For a more advanced plank, place your forearms on an exercise or stability ball.

Interval training

Cynthia Kernodle gives certain people credit ― at least they’re not sitting at home on the couch ― but still it’s disturbing: “I see the same people on a piece of cardio equipment like an elliptical machine or stationary bike, doing the same thing every time, at the same level.

Several problems: The body gets accustomed to long stretches of routine exercise, and fitness doesn’t improve; you increase your risk for repetitive motion injuries; and workouts lack mental focus. They’re boring.

Two solutions, says Kernodle, owner of Choices Personal Training:

If you perform your cardio at the gym, spend shorter amounts of time on each of several machines: elliptical, treadmill, bike.

And switch to interval training, which means alternating periods of high-intensity and low-intensity exercise. The latter are also called rest intervals (but that doesn’t mean to stop).

Intensity is pushing yourself hard to maximum effort, which is a different level for different people. Think of sprinting, running as hard as you can, followed by jogging. Or increase the slope or resistance on a cardio machine for a time, then lower it.

Pull ups

No matter how toned or bulky you’d like your biceps to be, John Benz has a message for the bicep-curl fans among us: “Way too much time is dedicated to that tiny muscle.”

Benz realizes that the bicep curl, lifting a hand-held weight by bending the elbow, is a hallowed weight-training maneuver. But the time would be better spent doing pull-ups, he says.

Gripping a bar and lifting your body weight will give you great biceps plus recruit an array of muscles in the back and elsewhere. It’s also more aerobic and will improve your grip, forearms and shoulder stability.

Can’t do one? Ask a friend to grasp your ankles with both hands and provide just as much support as is needed for you to lift your body and get your head above the bar, Benz says. Or, at first, stand on a chair or stool and approximate a free-hanging pull-up.

And if you’re too old school to completely abandon bicep curls?

“Less than 3 minutes,” Benz says. Hit them fast, intensely, and move on.”

By now you’re picking up on a general theme here: For fitness and function, choose exercises that work large and multiple muscle groups rather than those that attempt to target specific muscles.

Alternating leg exercises

Our legs contain the body’s biggest muscles. They’re heavy. That’s one reason leg-hold exercises can cause injury, Kernodle says.

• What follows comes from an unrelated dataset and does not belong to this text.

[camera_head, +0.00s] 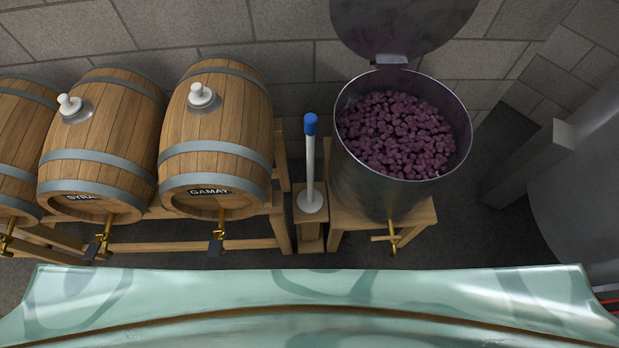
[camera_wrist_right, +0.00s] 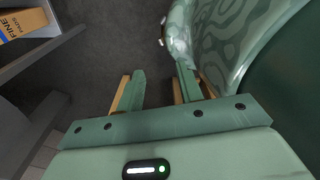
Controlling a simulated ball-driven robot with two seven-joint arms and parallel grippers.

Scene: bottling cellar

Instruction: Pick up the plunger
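The plunger (camera_head: 310,165) stands upright on a small wooden stand (camera_head: 311,230) between the barrel rack and the steel vat. It has a white shaft, a blue top and a round pale disc at its foot. Neither gripper shows in the head view. In the right wrist view my right gripper (camera_wrist_right: 157,90) is open, with its two fingers apart and only dark floor between them. It hangs beside my own green body, and the plunger is not in that view. My left gripper is not in view.
A steel vat (camera_head: 385,185) full of dark grapes, lid raised, stands right of the plunger on a wooden stool (camera_head: 345,217). Barrels labelled GAMAY (camera_head: 215,140) and SYRAH (camera_head: 95,135) lie left. A large grey tank (camera_head: 585,190) stands far right. A box (camera_wrist_right: 22,22) sits on a shelf.

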For leg holds, people lie on their backs and with their legs straight, raise them to a right angle with the floor, then lower them to about 10 inches from the ground, hovering there as long as possible.

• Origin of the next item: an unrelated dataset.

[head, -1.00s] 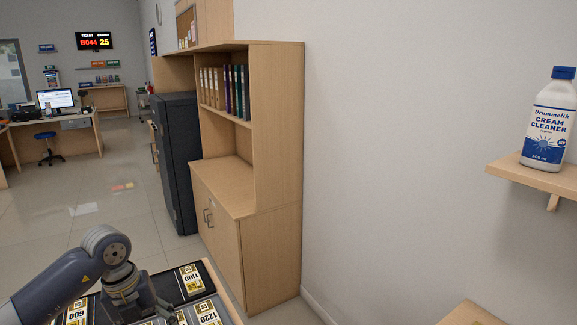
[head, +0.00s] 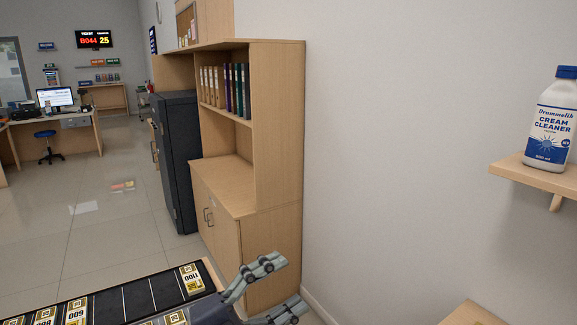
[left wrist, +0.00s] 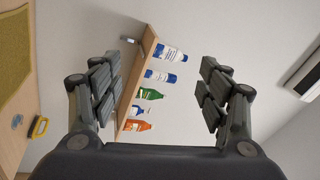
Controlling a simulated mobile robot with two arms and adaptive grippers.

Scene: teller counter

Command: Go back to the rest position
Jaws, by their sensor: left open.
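My left gripper (head: 283,287) is at the bottom centre of the head view, in front of the wooden cabinet's lower part. Its two fingers are spread apart and point to the right, with nothing between them. In the left wrist view the same gripper (left wrist: 158,92) shows its fingers wide apart on both sides, empty. My right gripper is not in the head view.
A black tray (head: 109,306) with yellow-and-white numbered labels lies at the bottom left. A wooden shelf cabinet (head: 276,130) stands behind. A cream cleaner bottle (head: 550,123) stands on a wall shelf (head: 537,176); several bottles on a shelf (left wrist: 132,88) show in the left wrist view.

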Anyone with chronic lower back pain shouldn’t do leg holds, Kernodle says. Others risk injury unless they maintain perfect form, with the full spine against the floor.

Here are a couple of alternatives: Lying on the floor face up, bend the right leg at the knee and keep the right foot on the floor. Extend the left leg and raise it off the floor, hold for several seconds, and return the left leg to the floor. Make sure you don’t push your right foot against the floor, which recruits the right hamstring rather than the abdominals. Then switch legs.

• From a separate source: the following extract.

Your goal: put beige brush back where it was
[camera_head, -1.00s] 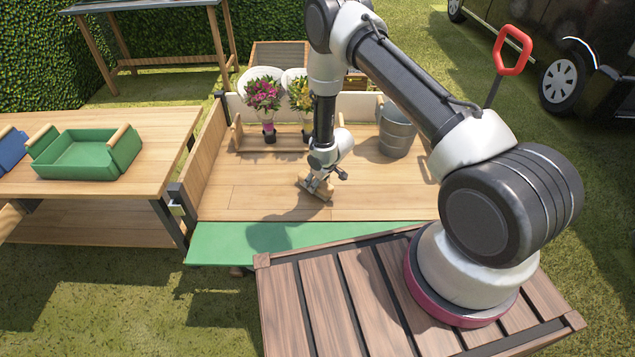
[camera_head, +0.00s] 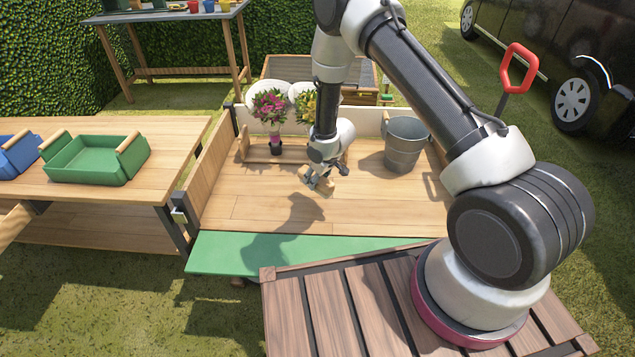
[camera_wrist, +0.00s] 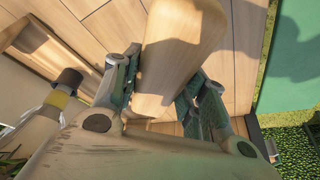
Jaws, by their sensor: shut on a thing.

Now, lying face up, arms at your sides, position your legs as though sitting in a chair, thighs at a right angle to the ground and knees bent. Lower one leg to the ground and return to the starting position. Do the same with the other leg.

If you find yourself arching your back, place your hands, face down to the floor, under your rear.

Scaptions

Pushing heavy weights above the head is a staple of gym work, but be wary of injury, Scott says. Especially as people age, such weight training can damage shoulder joints and tendons. A common term is “shoulder impingement syndrome.”

Try scaptions as an alternative, he says.

With light to moderate weights in each hand, place your arms about even with your front pockets. Now raise the weights to just below shoulder height, then lower them. Your arms are angled rather than straight at your sides or straight in front.